A cabeça de João
Claro que João Soares dificilmente se poderia ter mantido no governo depois da ameaça das bengaladas. Tal como Manuel Pinho, depois de ter usado a pública e cornuta expressão para diminuir um adversário político de então. Tal como eu próprio não poderia ter permanecido a gerir o SNS com tão evidentes provas de desapreço de tão ilustres governados que diariamente subiam ao Gólgota de Anadia e sofriam as dores de parto das mães de tantas crianças a nascer em ambulâncias. Há lições indiscutíveis. João Soares não tardou a tirá-la. E Costa não hesitou na aceitação, nem tentou a retenção. Mas fez bem em elevar o astral do seu ex-ministro, afirmando que ele poderia ter sido um bom intérprete para o mais insubstanciado dos cargos.

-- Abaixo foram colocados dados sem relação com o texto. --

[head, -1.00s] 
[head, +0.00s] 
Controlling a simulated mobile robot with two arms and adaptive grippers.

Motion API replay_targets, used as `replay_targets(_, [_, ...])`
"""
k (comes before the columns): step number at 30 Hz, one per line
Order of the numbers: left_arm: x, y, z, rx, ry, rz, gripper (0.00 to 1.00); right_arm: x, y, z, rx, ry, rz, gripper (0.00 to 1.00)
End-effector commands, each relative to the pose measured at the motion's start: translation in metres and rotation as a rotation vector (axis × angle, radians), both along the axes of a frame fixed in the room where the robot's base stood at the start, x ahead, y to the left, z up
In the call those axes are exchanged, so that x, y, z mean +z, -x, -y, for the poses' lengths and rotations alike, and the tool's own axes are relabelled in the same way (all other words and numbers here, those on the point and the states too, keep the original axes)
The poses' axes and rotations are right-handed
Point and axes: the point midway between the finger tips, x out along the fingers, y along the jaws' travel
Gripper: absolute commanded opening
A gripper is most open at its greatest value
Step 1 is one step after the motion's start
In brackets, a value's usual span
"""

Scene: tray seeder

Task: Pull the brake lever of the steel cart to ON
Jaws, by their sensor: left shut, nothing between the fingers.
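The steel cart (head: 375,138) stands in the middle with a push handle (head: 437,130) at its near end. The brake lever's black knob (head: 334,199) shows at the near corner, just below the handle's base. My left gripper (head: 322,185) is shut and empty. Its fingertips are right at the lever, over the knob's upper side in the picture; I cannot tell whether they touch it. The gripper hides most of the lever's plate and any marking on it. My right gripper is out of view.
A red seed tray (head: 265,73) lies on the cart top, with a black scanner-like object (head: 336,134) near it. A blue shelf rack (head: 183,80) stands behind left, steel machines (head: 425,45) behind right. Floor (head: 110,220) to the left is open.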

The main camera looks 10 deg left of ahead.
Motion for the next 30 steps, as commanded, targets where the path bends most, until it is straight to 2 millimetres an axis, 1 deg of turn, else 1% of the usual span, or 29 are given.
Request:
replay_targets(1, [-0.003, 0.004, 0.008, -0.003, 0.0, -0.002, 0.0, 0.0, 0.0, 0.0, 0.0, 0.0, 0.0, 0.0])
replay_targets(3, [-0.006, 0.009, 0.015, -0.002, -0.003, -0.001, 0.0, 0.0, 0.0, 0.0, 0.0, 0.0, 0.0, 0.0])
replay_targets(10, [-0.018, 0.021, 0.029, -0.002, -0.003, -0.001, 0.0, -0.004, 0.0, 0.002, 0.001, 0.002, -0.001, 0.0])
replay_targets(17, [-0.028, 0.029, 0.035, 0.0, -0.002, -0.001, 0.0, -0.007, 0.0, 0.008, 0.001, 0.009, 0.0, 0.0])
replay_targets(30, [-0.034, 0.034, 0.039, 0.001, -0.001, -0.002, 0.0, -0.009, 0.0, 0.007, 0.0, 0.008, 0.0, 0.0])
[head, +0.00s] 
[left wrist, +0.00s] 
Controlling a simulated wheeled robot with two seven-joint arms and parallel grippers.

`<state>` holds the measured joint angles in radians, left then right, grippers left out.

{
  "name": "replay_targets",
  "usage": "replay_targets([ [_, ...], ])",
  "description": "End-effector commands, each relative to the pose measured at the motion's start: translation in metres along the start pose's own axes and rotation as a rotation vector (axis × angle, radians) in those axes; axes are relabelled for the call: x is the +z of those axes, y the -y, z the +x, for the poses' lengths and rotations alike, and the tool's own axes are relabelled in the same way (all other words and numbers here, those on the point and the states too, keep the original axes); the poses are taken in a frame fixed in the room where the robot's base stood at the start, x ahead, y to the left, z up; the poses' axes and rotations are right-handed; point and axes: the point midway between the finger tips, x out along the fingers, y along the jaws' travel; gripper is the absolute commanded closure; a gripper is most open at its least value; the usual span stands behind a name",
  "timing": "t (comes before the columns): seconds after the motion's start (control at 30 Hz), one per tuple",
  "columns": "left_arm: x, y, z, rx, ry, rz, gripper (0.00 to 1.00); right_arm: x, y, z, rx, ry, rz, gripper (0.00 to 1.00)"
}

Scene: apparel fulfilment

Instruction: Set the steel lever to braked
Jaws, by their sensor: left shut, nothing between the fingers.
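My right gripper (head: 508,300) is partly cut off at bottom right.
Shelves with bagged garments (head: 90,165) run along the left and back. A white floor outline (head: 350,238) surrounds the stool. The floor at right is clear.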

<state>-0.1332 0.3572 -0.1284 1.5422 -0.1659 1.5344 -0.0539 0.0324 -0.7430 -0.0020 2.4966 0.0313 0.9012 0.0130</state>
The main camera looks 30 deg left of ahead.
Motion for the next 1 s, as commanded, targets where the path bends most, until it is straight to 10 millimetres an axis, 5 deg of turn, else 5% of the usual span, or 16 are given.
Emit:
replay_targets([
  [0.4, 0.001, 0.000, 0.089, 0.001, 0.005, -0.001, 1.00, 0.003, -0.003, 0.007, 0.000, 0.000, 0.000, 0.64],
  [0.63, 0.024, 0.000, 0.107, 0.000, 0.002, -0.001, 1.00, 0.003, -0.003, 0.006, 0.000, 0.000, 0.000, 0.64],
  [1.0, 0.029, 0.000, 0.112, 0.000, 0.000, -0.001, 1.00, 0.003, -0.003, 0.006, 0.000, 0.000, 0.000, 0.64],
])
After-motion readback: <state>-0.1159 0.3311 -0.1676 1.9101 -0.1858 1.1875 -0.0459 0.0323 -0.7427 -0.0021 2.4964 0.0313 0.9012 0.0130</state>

Com o episódio virtual numa intensa e dura semana, tudo se virou contra João e muitos exaltaram os elevados méritos culturais, críticos e cívicos das vítimas das bengaladas mediáticas. Sou leitor assíduo e sempre recompensado de Vasco, mesmo quando dele discordo duramente. Quase desconheço Augusto, a vítima principal, mas acredito nos amigos que me garantem o seu alto sentido crítico. Não é essa a questão. A questão está em desconhecermos a causa do “crime” de agressão verbal. Que terão os dois, ou cada um deles feito a João, para merecer o despautério? Só o próprio no-lo vai revelar, talvez daqui a uma ou duas décadas, nas suas memórias, então já só em suporte virtual. Quando os nossos netos, jovens adultos, a elas tiverem acesso, talvez compreendam a razão pela qual em 120 anos as figuras literárias mudaram tanto de estilo. Nessa altura vindoura, a densidade de insultos circulada nas redes sociais será um dos mais sólidos indicadores negativos de qualidade de vida dos cidadãos. Se o sacrifício de João para tal tiver contribuído, a imagem da sua cabeça na bandeja passará a ser uma relíquia a venerar.